--- begin DATA PROVIDED ---

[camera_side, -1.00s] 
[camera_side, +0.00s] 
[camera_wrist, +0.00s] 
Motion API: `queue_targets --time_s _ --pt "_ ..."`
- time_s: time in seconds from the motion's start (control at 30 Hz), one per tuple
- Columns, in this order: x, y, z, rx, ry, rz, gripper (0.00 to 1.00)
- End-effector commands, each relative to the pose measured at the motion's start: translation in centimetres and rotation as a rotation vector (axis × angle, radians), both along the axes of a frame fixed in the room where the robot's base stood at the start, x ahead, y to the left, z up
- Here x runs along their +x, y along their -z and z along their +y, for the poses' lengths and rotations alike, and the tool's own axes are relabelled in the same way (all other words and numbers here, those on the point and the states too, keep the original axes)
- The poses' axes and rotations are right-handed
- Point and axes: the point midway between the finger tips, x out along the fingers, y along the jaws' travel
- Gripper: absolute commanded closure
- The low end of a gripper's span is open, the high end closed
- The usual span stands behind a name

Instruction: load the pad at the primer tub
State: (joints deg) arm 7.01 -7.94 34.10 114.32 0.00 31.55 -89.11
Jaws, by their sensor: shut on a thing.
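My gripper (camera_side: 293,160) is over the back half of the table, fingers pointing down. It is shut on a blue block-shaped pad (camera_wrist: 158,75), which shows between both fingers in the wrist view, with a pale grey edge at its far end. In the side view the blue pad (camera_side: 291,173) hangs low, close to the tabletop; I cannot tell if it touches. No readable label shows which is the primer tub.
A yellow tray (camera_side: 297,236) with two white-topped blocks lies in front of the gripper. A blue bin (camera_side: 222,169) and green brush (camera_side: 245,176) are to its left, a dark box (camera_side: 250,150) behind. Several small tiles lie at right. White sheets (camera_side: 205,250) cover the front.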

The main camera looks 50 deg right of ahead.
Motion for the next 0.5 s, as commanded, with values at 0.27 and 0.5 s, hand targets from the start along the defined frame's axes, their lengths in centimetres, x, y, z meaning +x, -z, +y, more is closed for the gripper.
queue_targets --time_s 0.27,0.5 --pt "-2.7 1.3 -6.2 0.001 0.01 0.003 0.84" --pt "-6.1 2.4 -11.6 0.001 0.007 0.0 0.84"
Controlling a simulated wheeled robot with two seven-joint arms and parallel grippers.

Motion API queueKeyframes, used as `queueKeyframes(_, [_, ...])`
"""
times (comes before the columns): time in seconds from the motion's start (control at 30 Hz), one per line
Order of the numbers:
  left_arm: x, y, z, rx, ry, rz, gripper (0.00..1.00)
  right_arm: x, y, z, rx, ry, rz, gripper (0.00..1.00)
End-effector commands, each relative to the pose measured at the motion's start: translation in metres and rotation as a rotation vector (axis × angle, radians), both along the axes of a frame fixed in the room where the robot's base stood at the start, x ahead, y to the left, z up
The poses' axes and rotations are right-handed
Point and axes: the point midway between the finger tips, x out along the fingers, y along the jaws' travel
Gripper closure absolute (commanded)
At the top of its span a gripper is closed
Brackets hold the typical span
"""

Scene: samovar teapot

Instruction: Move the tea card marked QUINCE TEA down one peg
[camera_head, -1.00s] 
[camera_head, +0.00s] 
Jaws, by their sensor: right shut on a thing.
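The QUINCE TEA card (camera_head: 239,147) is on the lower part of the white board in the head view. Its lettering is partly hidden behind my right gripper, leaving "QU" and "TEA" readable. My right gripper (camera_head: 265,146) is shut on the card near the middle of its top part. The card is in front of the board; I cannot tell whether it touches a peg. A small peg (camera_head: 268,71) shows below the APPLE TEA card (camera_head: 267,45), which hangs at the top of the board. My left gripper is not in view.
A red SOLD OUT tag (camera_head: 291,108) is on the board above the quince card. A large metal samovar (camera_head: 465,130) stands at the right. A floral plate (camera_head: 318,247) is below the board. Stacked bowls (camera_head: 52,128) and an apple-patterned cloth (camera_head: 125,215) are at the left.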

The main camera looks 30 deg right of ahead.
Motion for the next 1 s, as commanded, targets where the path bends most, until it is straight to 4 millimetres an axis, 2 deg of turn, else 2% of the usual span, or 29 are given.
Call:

--- end DATA PROVIDED ---

WHAT THE TASK REQUIRES -
Your task is to quote exactly the lines beginning with the one that contains "[camera_side, +0.00s]" and ending with the one that contains "- Columns, in", with nothing left out or added.

TASK OUTPUT -
[camera_side, +0.00s] 
[camera_wrist, +0.00s] 
Motion API: `queue_targets --time_s _ --pt "_ ..."`
- time_s: time in seconds from the motion's start (control at 30 Hz), one per tuple
- Columns, in this order: x, y, z, rx, ry, rz, gripper (0.00 to 1.00)

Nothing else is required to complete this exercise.